- Set task
Below is a listing; restate from it, character for character, the lines beginning at the line holding "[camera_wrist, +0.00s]" and ending at the line holding "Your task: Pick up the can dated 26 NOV", both included.
=====
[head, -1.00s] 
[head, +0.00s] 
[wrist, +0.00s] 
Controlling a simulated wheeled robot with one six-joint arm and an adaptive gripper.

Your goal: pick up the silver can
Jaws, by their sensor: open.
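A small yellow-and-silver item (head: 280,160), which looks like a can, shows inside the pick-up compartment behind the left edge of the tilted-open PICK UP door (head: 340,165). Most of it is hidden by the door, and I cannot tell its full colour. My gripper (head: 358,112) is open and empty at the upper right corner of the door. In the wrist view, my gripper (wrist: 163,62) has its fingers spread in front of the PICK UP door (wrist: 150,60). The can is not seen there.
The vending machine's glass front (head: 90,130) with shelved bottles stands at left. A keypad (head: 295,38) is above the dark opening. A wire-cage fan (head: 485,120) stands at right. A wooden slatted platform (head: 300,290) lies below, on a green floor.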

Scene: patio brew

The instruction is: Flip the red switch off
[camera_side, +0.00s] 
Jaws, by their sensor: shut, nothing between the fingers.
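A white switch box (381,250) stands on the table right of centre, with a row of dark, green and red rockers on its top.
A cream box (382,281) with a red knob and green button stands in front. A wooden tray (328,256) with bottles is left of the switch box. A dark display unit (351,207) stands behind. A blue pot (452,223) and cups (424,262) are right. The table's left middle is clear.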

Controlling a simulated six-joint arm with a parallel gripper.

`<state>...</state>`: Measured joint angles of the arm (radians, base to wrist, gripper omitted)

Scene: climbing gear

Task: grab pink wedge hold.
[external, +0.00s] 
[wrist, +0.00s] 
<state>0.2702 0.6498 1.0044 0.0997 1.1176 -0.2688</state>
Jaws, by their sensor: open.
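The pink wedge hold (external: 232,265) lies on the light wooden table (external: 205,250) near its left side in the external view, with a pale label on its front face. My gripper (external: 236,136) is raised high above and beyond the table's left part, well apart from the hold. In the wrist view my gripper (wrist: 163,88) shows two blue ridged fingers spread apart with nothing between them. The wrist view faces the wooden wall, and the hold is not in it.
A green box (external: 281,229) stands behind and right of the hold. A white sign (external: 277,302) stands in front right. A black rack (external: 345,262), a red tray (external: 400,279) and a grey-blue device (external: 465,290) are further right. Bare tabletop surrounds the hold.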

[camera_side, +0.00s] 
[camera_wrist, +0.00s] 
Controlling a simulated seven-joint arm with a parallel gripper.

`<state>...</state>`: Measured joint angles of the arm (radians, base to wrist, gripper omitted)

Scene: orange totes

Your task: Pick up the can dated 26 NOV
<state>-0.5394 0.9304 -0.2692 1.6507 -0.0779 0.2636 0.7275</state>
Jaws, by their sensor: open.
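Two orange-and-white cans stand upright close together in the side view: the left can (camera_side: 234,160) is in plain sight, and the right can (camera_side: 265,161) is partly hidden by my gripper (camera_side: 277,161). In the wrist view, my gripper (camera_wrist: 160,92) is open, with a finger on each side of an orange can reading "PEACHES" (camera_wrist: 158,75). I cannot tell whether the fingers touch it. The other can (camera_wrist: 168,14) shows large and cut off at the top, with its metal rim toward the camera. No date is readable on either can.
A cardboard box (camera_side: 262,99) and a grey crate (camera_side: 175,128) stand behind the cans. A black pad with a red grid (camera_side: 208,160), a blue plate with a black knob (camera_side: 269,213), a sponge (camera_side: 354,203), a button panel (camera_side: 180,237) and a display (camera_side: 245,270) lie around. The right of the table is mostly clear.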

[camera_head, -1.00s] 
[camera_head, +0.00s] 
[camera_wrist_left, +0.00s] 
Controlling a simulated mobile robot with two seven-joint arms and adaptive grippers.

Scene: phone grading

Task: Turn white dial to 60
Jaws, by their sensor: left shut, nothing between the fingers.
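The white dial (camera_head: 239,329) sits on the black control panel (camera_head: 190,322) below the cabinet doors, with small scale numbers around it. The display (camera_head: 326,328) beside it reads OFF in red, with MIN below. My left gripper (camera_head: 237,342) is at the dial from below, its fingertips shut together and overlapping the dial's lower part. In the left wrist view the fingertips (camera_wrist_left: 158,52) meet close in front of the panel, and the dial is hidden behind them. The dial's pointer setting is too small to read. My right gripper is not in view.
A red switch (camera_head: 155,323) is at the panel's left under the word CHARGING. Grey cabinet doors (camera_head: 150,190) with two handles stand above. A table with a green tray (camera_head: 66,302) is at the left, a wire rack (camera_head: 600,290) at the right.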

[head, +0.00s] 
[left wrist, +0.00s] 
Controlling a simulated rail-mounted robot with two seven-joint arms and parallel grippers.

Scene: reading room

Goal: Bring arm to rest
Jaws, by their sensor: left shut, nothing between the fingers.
=====
- Answer to this exercise
[camera_wrist, +0.00s] 
Controlling a simulated seven-joint arm with a parallel gripper.

`<state>...</state>`: Measured joint angles of the arm (radians, base to wrist, gripper omitted)

Scene: orange totes

Your task: Pick up the can dated 26 NOV

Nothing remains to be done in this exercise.